The one thing that I have learned so far with the Captain is that whatever happens, you get to start over again the next day. Some nights as I'm putting her to sleep, I actually say to her, "I'm sorry about today and I promise I will do better tomorrow." Because that's all I can do. I firmly believe this is why they don't remember things this early on--by the time they can recall stuff, we'll look like we actually have our stuff together.
Accept that you're human and that it is OK to be frustrated some of the time. It doesn't make you a terrible mother, it makes you a real person.
Aww, everybody has days/nights like that. Its hard to have all the patience we need with them all the time. I agree with what Ann said, she won't remember it and I'm sure by the next day she was over it.
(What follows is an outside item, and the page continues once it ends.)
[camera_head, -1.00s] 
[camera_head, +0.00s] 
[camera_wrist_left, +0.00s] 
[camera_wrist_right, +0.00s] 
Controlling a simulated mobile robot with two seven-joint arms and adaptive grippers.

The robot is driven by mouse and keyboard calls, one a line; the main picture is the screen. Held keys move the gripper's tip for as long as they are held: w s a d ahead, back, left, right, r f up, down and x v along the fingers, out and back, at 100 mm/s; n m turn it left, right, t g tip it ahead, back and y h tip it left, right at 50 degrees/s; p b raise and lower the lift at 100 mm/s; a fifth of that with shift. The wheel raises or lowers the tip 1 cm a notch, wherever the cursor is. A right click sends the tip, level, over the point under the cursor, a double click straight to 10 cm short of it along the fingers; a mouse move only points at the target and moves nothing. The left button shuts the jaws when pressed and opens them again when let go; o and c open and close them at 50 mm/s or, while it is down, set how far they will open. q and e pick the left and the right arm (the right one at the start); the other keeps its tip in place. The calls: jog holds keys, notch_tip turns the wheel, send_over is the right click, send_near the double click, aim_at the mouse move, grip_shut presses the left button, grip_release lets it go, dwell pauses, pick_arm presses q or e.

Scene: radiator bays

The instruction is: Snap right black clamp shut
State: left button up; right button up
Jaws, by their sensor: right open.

Its so hard, and I don't know about you but I feel like people are always telling me that I "give in" to my Bug too easily and "baby" him too much (he's my only baby and he's ONE, what am I supposed to do?)...so then I try to be "tough" you know, to teach him, well, whatever I'm supposed to be teaching him-I guess that Mommy's not going to pick him up every time he whimpers? and then he gets upset and I feel terrible and guilty because, like you said, all he wants is his momma and usually as soon as I pick him up, he's happy again.
This mom stuff...there's always something we're trying to figure out, huh? :)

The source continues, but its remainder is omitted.